My books don’t fit the Harlequin mold of romance because they are attempts at serious popular fiction. A Harlequin-style romance is not aiming to portray the human condition accurately but to provide an escape from the drudgery and insecurity of everyday life. Again, this is not to criticize the form, merely to say that my books are attempting something different.
If the category for my books is serious popular romance, they are certainly not without company. The literature of the past is full of such works. But in contemporary letters, they seem to have less company. Or if they have company, I struggle to find it. (As always, I am eager to have you point out examples to me.) One thing I know for certain is that you won’t find a “serious popular YA romance” section in your local bookstore.

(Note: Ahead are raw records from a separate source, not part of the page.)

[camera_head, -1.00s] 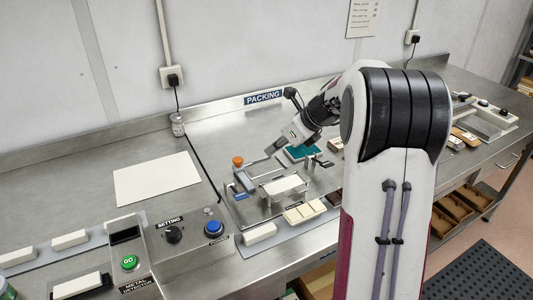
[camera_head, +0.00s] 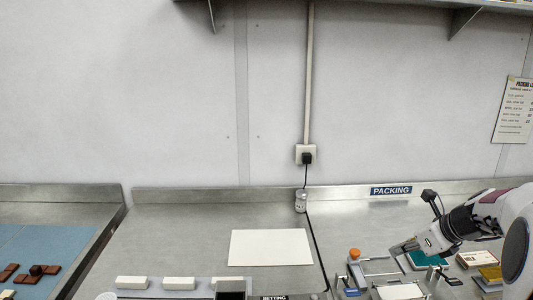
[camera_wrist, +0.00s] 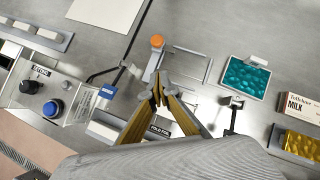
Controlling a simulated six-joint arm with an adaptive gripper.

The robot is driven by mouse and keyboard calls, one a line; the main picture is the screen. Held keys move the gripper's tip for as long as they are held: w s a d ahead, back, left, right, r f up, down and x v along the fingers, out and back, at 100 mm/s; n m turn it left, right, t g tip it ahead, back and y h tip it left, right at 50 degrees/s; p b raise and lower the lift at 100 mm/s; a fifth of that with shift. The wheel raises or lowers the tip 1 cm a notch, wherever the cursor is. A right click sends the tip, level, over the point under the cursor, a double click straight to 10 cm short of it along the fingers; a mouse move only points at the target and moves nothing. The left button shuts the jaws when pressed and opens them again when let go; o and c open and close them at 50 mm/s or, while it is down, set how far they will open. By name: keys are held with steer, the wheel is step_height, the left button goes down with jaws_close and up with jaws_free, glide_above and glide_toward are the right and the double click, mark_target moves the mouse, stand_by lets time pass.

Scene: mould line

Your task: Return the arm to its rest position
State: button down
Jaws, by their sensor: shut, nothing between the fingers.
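My gripper (camera_wrist: 160,97) shows in the wrist view with its two yellow-lined fingers together at the tips and nothing between them. It is above the packing fixture, a metal frame (camera_wrist: 190,62) with an orange knob (camera_wrist: 157,41). In the head view my gripper (camera_head: 402,247) is at the lower right, beside the orange knob (camera_head: 355,254) and above the bench. My arm comes in from the right edge, bent down towards the fixture.
A teal tray (camera_wrist: 246,78) and a milk chocolate box (camera_wrist: 302,106) lie right of the fixture. A blue button (camera_wrist: 52,109) and dial stand to its left. A white sheet (camera_head: 271,248) lies flat on the bench. Brown chocolate pieces (camera_head: 38,270) lie far left.

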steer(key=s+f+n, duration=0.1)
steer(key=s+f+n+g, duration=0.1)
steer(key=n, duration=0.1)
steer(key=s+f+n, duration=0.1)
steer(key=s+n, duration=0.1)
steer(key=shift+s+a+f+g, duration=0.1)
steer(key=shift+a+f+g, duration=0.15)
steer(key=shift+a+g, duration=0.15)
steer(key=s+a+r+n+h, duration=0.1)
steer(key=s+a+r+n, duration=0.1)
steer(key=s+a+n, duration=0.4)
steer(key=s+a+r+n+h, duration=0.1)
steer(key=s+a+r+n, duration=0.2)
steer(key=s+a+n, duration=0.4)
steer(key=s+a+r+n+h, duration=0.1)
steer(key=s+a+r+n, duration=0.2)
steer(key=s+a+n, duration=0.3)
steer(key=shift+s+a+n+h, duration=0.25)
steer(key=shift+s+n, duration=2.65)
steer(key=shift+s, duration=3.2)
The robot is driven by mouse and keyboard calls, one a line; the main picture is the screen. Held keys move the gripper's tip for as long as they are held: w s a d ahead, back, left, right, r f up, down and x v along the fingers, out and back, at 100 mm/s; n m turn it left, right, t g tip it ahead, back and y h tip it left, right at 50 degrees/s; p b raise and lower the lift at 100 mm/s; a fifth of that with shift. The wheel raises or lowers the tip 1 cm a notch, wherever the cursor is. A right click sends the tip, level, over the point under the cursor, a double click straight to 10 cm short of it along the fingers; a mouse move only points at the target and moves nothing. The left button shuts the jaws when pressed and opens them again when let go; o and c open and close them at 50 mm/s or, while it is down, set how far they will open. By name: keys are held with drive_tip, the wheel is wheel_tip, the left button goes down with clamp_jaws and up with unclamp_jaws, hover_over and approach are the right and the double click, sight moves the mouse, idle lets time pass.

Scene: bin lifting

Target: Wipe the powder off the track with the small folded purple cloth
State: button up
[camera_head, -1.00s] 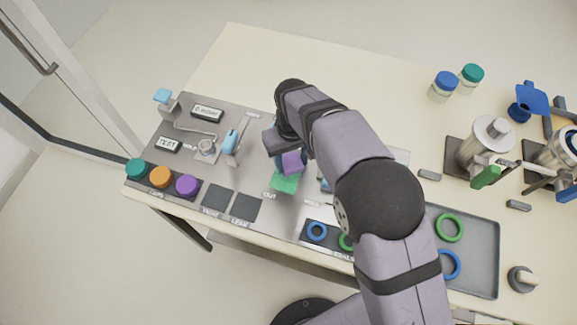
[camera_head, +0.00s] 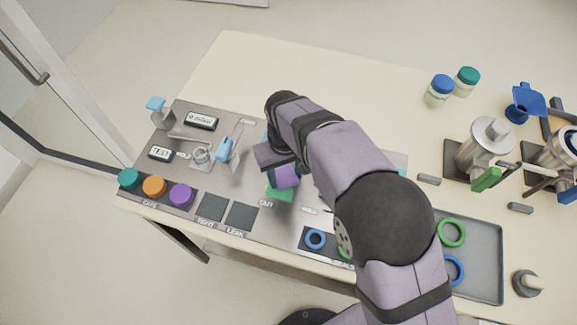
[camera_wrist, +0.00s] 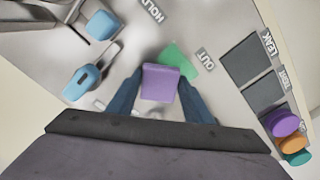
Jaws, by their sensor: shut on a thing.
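My gripper (camera_wrist: 157,95) is shut on the small folded purple cloth (camera_wrist: 160,82), which sits between its two blue fingers. The cloth also shows in the head view (camera_head: 285,177), below the wrist and partly hidden by it. It is over or just beside the green pad (camera_head: 279,194) by the OUT label and covers part of it. The pad also shows in the wrist view (camera_wrist: 179,60), just past the cloth. I cannot tell whether the cloth touches the panel. The track and any powder on it cannot be clearly made out; my arm and the cloth hide part of the panel.
A light-blue-handled lever (camera_head: 226,148) stands left of my gripper. Green, orange and purple caps (camera_head: 181,195) line the panel's left front. A grey tray with rings (camera_head: 480,240) and metal canisters (camera_head: 485,145) are at right. The table's back (camera_head: 300,75) is clear.

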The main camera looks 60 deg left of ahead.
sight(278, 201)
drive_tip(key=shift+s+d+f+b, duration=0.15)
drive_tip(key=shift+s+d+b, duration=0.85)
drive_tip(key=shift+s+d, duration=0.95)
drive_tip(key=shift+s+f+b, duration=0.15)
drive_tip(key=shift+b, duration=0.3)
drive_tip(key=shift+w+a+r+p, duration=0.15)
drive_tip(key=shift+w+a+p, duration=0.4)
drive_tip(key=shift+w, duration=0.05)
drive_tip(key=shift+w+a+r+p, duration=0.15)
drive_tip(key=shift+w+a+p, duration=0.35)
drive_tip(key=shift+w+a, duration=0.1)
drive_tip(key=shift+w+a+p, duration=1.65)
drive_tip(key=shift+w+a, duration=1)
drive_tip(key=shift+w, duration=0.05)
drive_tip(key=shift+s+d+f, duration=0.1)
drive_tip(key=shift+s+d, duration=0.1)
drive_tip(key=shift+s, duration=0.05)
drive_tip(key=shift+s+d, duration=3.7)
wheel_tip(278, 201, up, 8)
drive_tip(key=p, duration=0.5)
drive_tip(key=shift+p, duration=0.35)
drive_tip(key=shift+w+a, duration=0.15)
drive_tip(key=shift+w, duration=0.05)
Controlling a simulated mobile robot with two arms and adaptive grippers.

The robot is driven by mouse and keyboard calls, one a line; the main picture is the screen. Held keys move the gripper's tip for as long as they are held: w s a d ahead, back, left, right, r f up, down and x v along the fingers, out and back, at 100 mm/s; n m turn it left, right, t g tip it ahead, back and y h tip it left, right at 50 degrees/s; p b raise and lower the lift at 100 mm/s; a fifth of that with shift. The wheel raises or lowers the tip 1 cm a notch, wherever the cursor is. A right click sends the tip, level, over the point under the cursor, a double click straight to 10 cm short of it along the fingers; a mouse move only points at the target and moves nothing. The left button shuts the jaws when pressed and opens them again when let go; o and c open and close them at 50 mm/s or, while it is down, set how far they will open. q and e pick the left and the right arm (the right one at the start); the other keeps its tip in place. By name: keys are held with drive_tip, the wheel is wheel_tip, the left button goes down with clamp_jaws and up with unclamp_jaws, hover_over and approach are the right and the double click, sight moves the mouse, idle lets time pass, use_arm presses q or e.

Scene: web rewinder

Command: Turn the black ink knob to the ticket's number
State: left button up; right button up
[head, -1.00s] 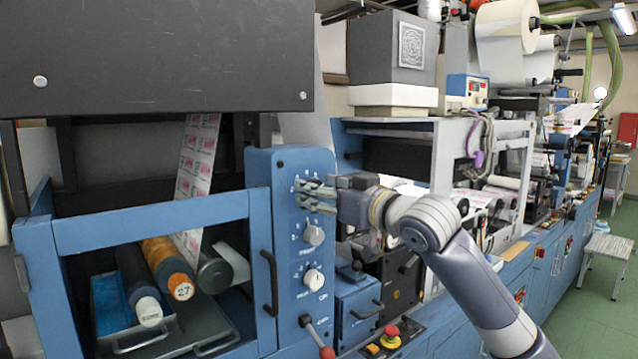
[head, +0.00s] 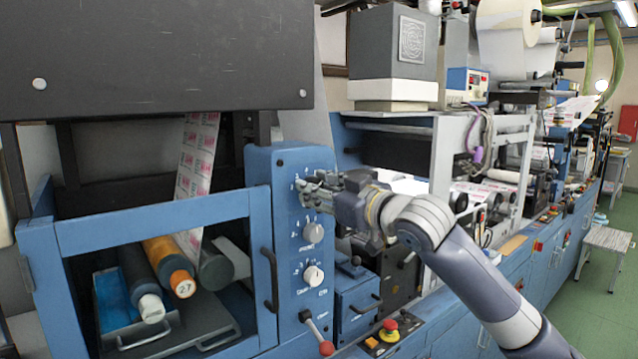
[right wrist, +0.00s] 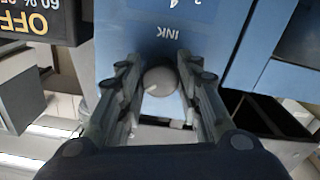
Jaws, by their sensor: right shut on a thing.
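The ink knob (right wrist: 160,82) is a dark grey, round dial with a pale pointer mark, in the right wrist view. It sits below the word INK, which reads upside down there, with the digit 4 further above. My right gripper (right wrist: 160,90) has its two fingers on either side of the knob, shut on it. In the head view my right gripper (head: 310,190) reaches from the right to the top of the blue control panel (head: 290,165) and hides the knob. No ticket can be made out. My left gripper is not in view.
Two light knobs, an upper one (head: 313,232) and a lower one (head: 313,276), sit below on the same panel. A red-tipped lever (head: 322,340) and a red emergency button (head: 390,326) are lower down. A black handle (head: 269,282) stands out left of the knobs.

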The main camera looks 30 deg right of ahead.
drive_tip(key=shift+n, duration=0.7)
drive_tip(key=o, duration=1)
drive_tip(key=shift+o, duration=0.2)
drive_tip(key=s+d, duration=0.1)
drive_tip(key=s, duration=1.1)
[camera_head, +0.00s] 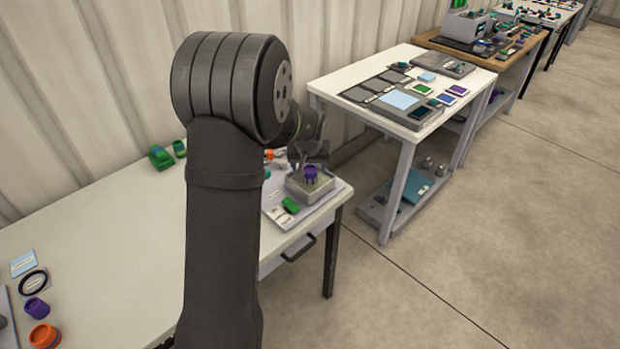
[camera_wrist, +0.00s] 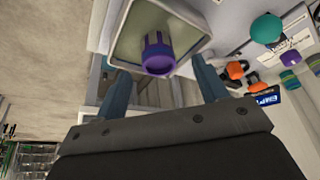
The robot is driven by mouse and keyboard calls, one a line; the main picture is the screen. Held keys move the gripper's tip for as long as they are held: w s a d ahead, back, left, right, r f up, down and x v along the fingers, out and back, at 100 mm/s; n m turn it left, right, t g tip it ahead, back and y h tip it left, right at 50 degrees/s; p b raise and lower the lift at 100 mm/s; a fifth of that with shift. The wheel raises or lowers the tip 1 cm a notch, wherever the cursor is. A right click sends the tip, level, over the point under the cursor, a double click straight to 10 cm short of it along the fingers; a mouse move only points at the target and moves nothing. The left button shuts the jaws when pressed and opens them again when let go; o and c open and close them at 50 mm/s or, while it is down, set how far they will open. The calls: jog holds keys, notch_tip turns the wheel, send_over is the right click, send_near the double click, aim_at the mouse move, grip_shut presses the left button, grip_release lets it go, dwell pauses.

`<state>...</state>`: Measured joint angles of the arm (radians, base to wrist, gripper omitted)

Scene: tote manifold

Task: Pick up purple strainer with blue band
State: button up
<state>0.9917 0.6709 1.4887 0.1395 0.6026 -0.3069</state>
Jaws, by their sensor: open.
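The purple strainer (camera_head: 310,172) stands on a grey, shallow box (camera_head: 322,190) at the right end of the white table. In the wrist view the strainer (camera_wrist: 158,55) shows a ribbed body with a bluish band and a round purple end, over the box's pale inside (camera_wrist: 187,38). My gripper (camera_wrist: 160,67) is open, its two blue-grey fingers on either side of the strainer in the picture. I see no contact, and the remaining gap is hard to judge. In the head view my gripper (camera_head: 308,155) is small and dark, just above the strainer.
Another purple piece (camera_head: 36,308) and an orange one (camera_head: 44,335) are far left. The table's middle (camera_head: 110,250) is clear.

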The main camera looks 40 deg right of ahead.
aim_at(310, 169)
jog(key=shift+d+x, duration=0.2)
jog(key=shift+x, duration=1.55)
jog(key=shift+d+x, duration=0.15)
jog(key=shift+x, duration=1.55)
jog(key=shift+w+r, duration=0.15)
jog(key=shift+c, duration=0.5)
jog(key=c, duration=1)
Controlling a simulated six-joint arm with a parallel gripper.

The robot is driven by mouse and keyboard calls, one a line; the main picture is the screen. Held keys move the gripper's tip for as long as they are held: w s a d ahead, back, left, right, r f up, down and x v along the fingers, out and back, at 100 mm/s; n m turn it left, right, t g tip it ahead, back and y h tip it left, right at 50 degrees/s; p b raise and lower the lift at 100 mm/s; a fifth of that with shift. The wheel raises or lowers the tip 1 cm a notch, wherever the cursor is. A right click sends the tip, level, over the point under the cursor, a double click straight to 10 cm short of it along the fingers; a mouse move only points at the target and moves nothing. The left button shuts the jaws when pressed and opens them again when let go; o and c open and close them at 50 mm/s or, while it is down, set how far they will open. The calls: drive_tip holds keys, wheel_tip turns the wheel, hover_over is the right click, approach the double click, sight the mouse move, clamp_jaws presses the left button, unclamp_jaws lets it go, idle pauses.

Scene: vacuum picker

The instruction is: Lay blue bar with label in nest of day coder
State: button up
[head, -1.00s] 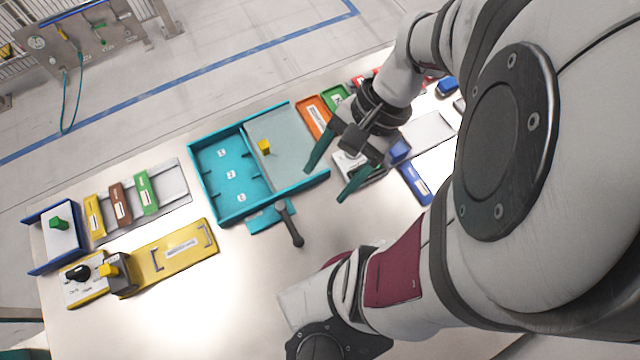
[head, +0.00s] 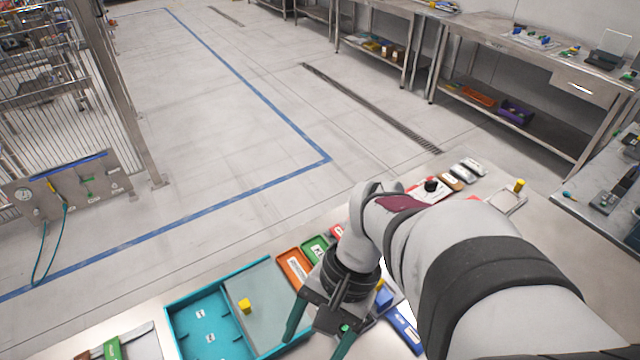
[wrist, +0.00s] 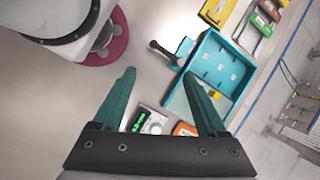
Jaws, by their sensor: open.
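The blue bar with a white label (head: 405,330) lies on the table at the bottom of the head view, to the right of my gripper, partly cut by my arm. My gripper (head: 315,345) is open and empty above the table, between the teal tray and the blue bar. The wrist view shows its two green fingers apart (wrist: 160,73), with bare table between their tips. A small unit with green marks and a white dial (wrist: 145,121) lies below the fingers there; I cannot tell whether it is the day coder. The bar is not visible in the wrist view.
A teal tray (head: 190,300) with a yellow block (head: 244,306) stands left of my gripper. Orange (head: 293,267) and green (head: 316,250) bins stand behind it. A unit with a black knob (head: 432,187) stands at the far end.

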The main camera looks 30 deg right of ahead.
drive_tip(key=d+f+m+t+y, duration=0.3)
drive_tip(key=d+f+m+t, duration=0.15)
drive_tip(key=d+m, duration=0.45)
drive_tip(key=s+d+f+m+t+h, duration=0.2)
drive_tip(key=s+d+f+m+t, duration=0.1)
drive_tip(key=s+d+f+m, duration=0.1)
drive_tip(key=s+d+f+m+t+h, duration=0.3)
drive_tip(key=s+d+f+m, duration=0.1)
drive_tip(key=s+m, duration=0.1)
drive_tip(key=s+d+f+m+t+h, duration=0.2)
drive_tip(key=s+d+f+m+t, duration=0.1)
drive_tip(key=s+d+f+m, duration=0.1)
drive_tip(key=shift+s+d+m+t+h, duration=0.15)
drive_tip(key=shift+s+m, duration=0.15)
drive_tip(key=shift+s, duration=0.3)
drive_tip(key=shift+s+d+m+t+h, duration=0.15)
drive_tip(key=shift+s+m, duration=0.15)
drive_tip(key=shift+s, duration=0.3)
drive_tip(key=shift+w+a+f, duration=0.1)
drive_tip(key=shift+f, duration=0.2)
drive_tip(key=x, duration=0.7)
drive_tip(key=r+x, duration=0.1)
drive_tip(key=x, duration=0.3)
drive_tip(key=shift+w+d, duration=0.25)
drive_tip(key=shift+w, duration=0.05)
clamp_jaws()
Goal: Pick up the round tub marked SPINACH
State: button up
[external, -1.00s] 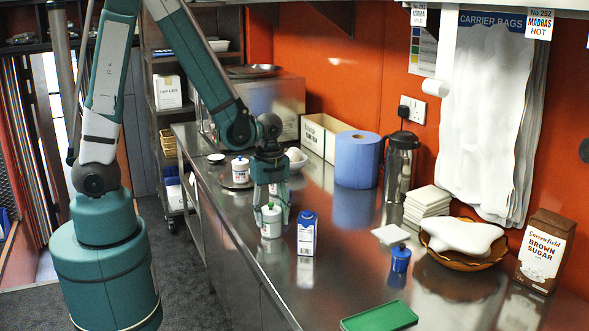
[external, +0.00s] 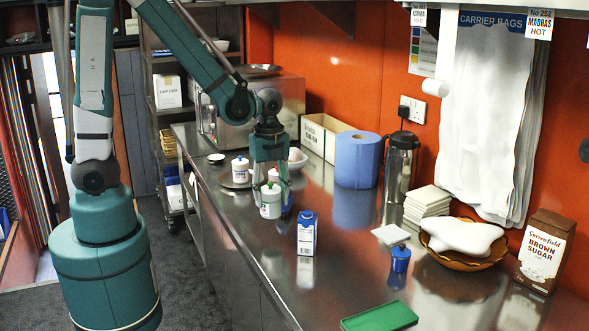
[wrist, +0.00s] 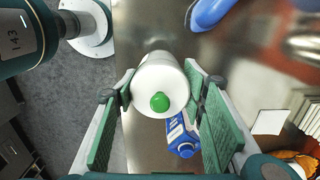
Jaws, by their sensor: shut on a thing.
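A round white tub with a green-knobbed lid (external: 270,201) is between the fingers of my gripper (external: 269,190). Its label is too small to read in the external view. In the wrist view I look down on the tub's white lid and green knob (wrist: 160,101). The two green finger pads of my gripper (wrist: 162,92) press on its left and right sides. The tub is upright and appears held a little above the steel counter.
A blue and white carton (external: 307,233) stands close by on the counter, also in the wrist view (wrist: 181,138). Another white tub (external: 240,169) is behind, left.

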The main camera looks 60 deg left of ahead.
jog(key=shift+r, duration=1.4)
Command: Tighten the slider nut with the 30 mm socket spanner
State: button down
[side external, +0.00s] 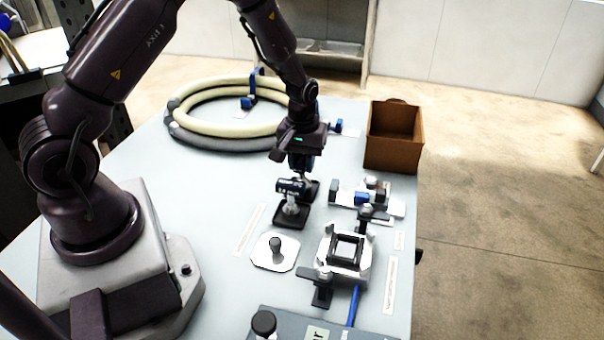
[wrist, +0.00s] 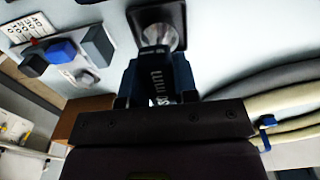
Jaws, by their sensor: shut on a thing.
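The socket spanner (side external: 291,186) has a dark body with pale lettering, and its metal lower end stands at a dark square base (side external: 283,221). My gripper (side external: 300,170) points down and is shut on the spanner. In the wrist view, the spanner's dark handle (wrist: 159,84) with "mm" lettering sits between the blue fingers of my gripper (wrist: 157,72). Its metal end (wrist: 166,36) is over or in the dark base; I cannot tell whether it touches. I cannot pick out the slider nut with certainty among the metal fittings.
A clamped fixture with a black square frame (side external: 346,249) stands front right. A white plate with a dark knob (side external: 275,248) lies left of it. Blue-and-dark fittings (side external: 362,197) sit behind it. A brown box (side external: 394,142) and coiled hoses (side external: 215,143) are farther back.

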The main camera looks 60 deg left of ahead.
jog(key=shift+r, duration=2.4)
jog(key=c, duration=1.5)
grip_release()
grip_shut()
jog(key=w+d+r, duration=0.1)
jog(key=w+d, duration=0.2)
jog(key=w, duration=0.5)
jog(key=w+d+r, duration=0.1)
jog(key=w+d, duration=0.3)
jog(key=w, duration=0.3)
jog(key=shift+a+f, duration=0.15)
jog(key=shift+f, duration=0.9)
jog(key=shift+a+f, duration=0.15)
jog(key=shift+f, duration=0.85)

So what am I to do? What label am I to give my books? Am I wrong to fear that if I call them romance — historical romance, to be specific — my intended audience will turn their noses up at them, while those who do buy them under that label will find their expectations disappointed?
You have encapsulated exactly why I get so frustrated with modern, sales-driven genre designations. The tools used to serve readers or aid scholarship are now a giant cluster of a machine that just perpetuates itself. It's very frustrating when promoting, because you feel like you *have* to fit into these narrow boxes in order to market your work. I wish I had a answer for you! It sounds like your books are some that could fit into multiple genres depending on the context. You are correct that most classic Romance readers expect a happily ever after. Would literary (with romantic elements) be a more apt genre for you? Or historical fiction/fantasy with romantic elements? It's unfortunate they don't have fluid designations like that in most promos.
Love this. I’m always struggling to define the genre of my own books and I also read widely across many genres. And I worry a lot about reader expectations and genre expectations in my book sales process. It’s so hard! Categories feel very limited.